In order to do this I have been trying to use a TBABr saturated propylene carbonate (PC) solution (which I will be calling TBABr-PC). My expectation was that by soaking the cathode in this solution I would be able to prevent any elemental bromine formed from escaping. The TBABr-PC behaves a lot like an ionic liquid (it’s > 50% TBABr) so its high conductivity and much higher affinity for elemental Br should allow the battery to work properly while keeping all the Br2 from reaching the anode or the aqueous electrolyte.
The problem with these initial tests was that the battery seemed to suffer from initially low conductivity and charge retention with substantial changes through time that appeared to improve on these parameters. My guess was that there was a lot of ion migration between the initial TBABr-PC and the ZnBr2 aqueous electrolyte and that the battery was just not stable while these were happening.
To solve this issue I prepared 10mL of 1.5M ZnBr2, 1% Tween 20 solution and mixed them with 2mL of TBABr-PC. The TBABr-PC was initially above the aqueous electrolyte, as expected from its lower density. After adding them together I then proceeded to mix them vigorously, which lead to the separation of two new phases. The PC phase now became denser, with the aqueous phase resting on top. This shows that there was some transfer of ZnBr2 into the PC solution, although thankfully the phases do remain immiscible.

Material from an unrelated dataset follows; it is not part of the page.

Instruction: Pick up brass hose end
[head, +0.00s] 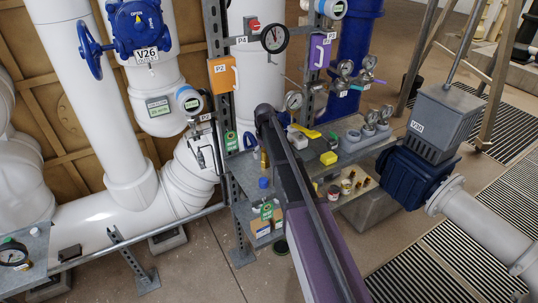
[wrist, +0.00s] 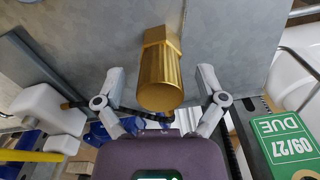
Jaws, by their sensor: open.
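The brass hose end (wrist: 161,78) is in the upper middle of the wrist view, a gold cylinder with a ribbed body and a hex-shaped far part. Its round end faces the camera. It is against a grey metal surface (wrist: 230,35). My gripper (wrist: 159,73) is open, with one finger to the left and one to the right of the hose end. Gaps show on both sides, and neither finger looks to be touching it. In the head view, a small brass piece (head: 264,159) shows beside my arm, which hides part of the shelf.
In the wrist view, a white block (wrist: 48,107) and a yellow bar (wrist: 30,156) are left, a green tag (wrist: 287,138) right.

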I then proceeded to fill an inverted cell with the top solution, saturated a GFE-1 cathode with the bottom solution and placed the saturated GFE-1 cathode on top before compressing the Swagelok cell. The cell had no separator but 4 PTFE o-rings as spacers. Since the PC had proved to have low conductivity before, I decided to cycle this device at 5mA to 15mAh. You can see the result of the first cycle above.

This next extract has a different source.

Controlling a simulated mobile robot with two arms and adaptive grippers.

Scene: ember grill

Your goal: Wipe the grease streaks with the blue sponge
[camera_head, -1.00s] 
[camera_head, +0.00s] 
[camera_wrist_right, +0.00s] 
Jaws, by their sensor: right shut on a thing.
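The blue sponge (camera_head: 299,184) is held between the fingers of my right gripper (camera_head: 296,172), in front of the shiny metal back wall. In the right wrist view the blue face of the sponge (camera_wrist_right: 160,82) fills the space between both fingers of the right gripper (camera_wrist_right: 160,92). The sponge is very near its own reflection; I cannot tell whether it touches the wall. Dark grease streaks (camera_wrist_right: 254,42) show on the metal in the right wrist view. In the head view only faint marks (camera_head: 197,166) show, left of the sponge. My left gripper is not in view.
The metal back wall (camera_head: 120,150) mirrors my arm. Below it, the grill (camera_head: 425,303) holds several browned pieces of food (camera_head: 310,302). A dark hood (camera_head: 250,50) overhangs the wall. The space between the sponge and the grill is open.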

Although the CE and EE are now significantly better than before, there are still big questions about how a cell like this will evolve over time and whether the TBABr-PC is as effective at sequestering elemental bromine as I believe it might be. The fact that the organic phase is now denser also begs the question of whether the organic phase will just pool at the lower half of the cell with time. Hopefully affinity for the GFE-1 cathode is high enough. A potential solution to this problem is to try this experiment again with a 3M ZnBr2 solution, which is going to have significantly higher density.
I will first cycle this cell for some time to gauge its stability before running a self-discharge experiment to test whether the TBABr-PC does significantly impair self-discharge of the device.
Can’t wait for the cycle test results! 🙂
Just got a question about the mix you are using. You have used Tween-20 to limit the dendrites but have not included PEG-200 this time. Has there been some issue using the PEG-200?
Thanks for writing Giancarlo! I discovered that Tween-20 at 1% was enough to prevent the dendrites from forming, so I decided to stop using PEG-200 as there was no need to pay for an additional penalty in conductivity.